Why right brain people MAY be in demand in the future March 11, 2006 John C. Dunbar (Sugar Land, TX United States) 6 out of 6 found this review helpful
I enjoyed reading this book and learned much from it. The author gives a lot of examples and references to his points. He believes that the right-brained people (creatives) will ascend in importance and left-brained people (accountants, programmers, MBA's) will descend because their information processing skills will be offshored or computerized. I don't think it will be the big shift that he claims but I do believe that he is making an important series of observations and predictions. I don't think we'll make a large shift because the left-brain functions are required to generate much of our GDP and that currency and wage fluctuations will equalize how much we do and how much is offshored. I highly recommend this book. It is a fast and easy read. Please visit the web sites that he lists in his exercises at the end of most chapters. I found them quite delightful. John Dunbar Sugar Land, TX
build your skill set for the new Renaissance March 26, 2005 M. Vance (Austin, TX United States) 19 out of 28 found this review helpful
This book presents a compelling case that in order to thrive in this age of abundance, automation, and Asia (i.e., Asian outsourcing) -- we will need to build a new skill set of six right-brained thinking tools: Design, Story, Symphony, Empathy, Play, and Meaning. Similar to the skills of Leonardo da Vinci espoused by Michael J. Gelb in "How to Think Like Leonardo da Vinci", this book presents justification that a new set of skills will be needed in order to succeed in a *new* Renaissance. Pink also includes inspiring mini how to guides for building each of the six skills to help get you started.

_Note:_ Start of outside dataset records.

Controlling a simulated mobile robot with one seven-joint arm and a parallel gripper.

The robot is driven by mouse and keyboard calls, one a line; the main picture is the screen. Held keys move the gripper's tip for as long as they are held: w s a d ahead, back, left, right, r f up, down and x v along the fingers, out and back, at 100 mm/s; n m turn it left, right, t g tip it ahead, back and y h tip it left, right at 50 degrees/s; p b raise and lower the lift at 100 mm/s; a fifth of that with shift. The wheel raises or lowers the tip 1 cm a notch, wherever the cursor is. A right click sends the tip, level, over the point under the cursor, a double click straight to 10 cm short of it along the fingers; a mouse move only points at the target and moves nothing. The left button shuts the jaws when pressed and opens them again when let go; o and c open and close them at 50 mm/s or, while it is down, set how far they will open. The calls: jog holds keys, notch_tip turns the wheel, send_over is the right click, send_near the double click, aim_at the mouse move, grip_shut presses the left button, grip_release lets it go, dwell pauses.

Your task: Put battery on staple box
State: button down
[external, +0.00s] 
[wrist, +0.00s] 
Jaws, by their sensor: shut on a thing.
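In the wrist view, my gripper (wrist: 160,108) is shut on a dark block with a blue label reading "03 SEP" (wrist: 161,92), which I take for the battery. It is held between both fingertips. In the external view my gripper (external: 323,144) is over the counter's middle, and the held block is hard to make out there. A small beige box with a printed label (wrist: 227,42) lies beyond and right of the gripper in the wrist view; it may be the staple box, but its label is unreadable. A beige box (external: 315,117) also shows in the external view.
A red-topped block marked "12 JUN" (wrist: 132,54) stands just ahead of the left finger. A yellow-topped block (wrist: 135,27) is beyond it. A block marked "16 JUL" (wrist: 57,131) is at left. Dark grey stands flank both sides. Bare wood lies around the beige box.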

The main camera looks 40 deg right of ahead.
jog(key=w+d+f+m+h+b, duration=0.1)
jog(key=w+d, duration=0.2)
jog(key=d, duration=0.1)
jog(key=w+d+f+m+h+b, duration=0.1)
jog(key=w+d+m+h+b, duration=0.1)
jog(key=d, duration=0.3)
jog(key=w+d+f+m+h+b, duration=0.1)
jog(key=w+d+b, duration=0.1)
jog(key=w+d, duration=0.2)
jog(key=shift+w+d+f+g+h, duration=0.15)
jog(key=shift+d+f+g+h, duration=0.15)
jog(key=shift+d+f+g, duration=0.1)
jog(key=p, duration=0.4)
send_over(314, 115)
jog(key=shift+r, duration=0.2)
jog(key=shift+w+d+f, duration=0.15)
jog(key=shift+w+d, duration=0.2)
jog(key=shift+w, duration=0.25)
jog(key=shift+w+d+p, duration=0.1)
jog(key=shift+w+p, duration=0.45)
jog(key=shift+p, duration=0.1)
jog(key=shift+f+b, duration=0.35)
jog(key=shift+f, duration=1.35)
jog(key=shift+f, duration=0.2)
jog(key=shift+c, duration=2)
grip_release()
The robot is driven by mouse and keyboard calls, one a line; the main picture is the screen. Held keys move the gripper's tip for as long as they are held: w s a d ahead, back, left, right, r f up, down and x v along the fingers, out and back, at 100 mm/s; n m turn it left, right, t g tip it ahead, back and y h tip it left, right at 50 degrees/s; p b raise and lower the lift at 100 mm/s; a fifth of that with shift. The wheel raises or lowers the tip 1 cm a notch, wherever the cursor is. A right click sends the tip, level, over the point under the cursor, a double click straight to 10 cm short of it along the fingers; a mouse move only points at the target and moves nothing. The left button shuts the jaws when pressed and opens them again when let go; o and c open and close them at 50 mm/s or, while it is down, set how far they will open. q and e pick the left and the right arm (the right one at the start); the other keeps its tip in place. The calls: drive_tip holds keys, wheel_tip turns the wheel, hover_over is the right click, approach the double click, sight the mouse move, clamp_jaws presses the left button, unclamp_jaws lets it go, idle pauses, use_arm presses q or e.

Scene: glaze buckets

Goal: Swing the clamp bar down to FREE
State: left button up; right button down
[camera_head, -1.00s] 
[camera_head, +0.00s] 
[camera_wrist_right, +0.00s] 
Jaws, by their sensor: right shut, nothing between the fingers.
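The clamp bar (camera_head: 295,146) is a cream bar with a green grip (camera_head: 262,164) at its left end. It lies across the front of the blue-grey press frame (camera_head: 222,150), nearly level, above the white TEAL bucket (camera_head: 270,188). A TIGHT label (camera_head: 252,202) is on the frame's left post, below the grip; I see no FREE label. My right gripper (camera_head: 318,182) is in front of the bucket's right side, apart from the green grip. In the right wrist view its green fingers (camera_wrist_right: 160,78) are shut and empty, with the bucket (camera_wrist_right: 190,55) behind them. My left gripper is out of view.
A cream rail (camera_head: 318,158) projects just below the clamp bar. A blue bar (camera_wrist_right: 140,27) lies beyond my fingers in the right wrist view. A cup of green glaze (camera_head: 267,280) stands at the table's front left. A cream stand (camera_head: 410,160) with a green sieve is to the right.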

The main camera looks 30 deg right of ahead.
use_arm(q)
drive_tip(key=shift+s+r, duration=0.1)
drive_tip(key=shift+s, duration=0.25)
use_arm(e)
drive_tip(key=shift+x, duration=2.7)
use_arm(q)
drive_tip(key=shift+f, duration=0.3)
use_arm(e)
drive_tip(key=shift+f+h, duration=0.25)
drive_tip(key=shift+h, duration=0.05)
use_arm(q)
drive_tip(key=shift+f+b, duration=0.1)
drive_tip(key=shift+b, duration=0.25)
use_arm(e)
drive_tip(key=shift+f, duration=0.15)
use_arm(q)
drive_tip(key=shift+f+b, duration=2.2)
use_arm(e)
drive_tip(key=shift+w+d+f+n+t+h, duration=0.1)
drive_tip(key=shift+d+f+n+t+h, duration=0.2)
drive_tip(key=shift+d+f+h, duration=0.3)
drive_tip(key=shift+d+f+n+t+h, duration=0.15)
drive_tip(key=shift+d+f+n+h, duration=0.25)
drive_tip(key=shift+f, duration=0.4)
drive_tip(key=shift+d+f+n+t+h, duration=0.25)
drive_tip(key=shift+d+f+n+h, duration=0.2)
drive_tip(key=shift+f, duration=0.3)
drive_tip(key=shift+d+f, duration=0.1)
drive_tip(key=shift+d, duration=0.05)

I have seen the future, and it is Pink April 3, 2005 David Garfinkel (San Francisco, CA USA) 9 out of 14 found this review helpful
Think about it. We have nowhere else to go. Dan Pink is a visionary with the gift of being able to lay out his ideas in terms that everyone else can understand. While this book will be scary for many, it serves as fair warning for those who are otherwise headed for a very unpleasant collision with reality. When I say "we have nowhere else to go," I mean, as Americans, it is only by using our unique but highly undervalued (by most people, until now) innovation skills that we can even hope to maintain a high standard of living in the future. According to the writings of the man after whom the Pareto Principle was named, approximately 80% of any group that sees or hears about this book will abhor it, and the remaining 20% will embrace and exploit what they learn from it -- and profit along the way. Your future is up to you, far more than you may have realized up until now. The only real question you should be asking yourself is: What are you going to do about it? David Garfinkel www.copynewsletter.com
Our emerging Age is the Conceptual Age April 18, 2005 Steven B. Epstein (Phoenix, AZ) 13 out of 14 found this review helpful
Dan Pink's book "A Whole New Mind" has joined my `must have' list for my MBA students. It joins "Cluetrain Manifesto", "Rules for Revolutionaries", and "Crossing the Chasm." 5 star reviews that have preceded me, have explained the outline and thrust of the book quite well. I concur with them. One highlight item that I would add, is when Pink went to India and met brilliant MBA's that make $14,000 per year, and enjoy a lifestyle at relatively 10x in many measures to the US worker at $25,000. It is refreshing to have a journalist put names, and faces, and dreams to some of the emerging high middle class of India. Pink is not being a 21st Century `Cassandra' by detailing his three "A's" of Asia, automation, and abundance. His early chapters lay out the threat and opportunity of Asia creating tens of millions of middle class workers and entrepreneurs, in India and China particularly. His general data and postulations for automation and abundance are spot on. But rather than write a book like Reich or Thurow, demanding protectionism, Pink devotes roughly 2/3's of his book on what a thoughtful US or EU citizen should do, or assist their children in doing or learning to do. In the later half of the book, Pink outlines and defines how Design, Story, Symphony, Empathy, Play, and Meaning will give "First World" citizens the acuity to respond to globalization, rapid technological change, and changing demographics. I was very fortunate to meet Dan Pink in Phoenix, the week beginning his book tour. His speech for 80 to 100 Phoenix based designers and graphic artists, was terrific. His line of the `MFA is the new MBA' was the key tag line, that caused many of the artists in the room, and all the `quants' in the room to recognize they have a `designed' and collaborative future together. It is my hope that this book will have the wide audience that Alvin Toffler's `Future Shock' had, decades ago. Pink's device of the `Conceptual Age' following the `Information Age' might just earn him a citation in the pattern of Tom Wolfe, who labeled the 1970's as the "Me-Decade". I highly recommend the book. As a graduation gift for high school, college, and graduate students, I recommend it even more.